## Exercise
Work out how many lines contain "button". Reply with the count alone.

Start Collected material

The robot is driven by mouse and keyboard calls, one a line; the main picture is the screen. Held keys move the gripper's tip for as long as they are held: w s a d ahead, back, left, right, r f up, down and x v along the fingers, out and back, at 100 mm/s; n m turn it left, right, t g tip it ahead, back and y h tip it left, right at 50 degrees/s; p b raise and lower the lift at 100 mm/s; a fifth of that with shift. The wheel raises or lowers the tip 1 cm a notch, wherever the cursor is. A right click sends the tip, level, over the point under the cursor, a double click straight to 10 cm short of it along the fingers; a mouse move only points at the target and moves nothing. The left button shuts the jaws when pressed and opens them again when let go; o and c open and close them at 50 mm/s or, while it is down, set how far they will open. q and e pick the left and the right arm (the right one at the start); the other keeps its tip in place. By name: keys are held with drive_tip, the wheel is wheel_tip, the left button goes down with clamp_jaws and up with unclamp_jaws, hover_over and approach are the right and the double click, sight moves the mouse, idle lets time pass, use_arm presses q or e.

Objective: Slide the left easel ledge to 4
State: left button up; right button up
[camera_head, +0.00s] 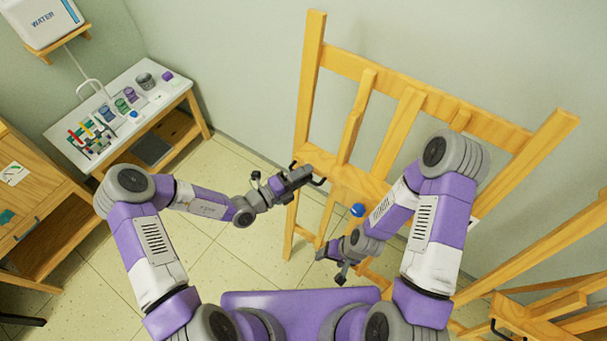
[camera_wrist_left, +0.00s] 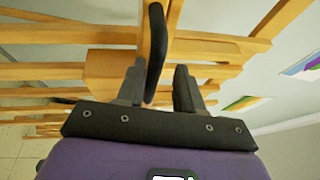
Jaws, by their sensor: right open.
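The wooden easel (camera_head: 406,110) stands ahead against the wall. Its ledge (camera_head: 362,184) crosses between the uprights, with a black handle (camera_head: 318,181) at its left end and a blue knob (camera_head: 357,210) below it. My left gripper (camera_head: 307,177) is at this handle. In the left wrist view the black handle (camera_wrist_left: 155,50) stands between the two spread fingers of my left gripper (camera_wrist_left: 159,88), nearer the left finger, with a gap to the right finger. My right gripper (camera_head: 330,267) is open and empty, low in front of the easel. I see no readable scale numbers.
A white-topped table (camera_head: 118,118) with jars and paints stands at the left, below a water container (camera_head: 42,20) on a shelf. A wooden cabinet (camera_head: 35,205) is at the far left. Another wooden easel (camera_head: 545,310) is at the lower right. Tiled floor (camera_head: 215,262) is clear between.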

End Collected material

## Written response
2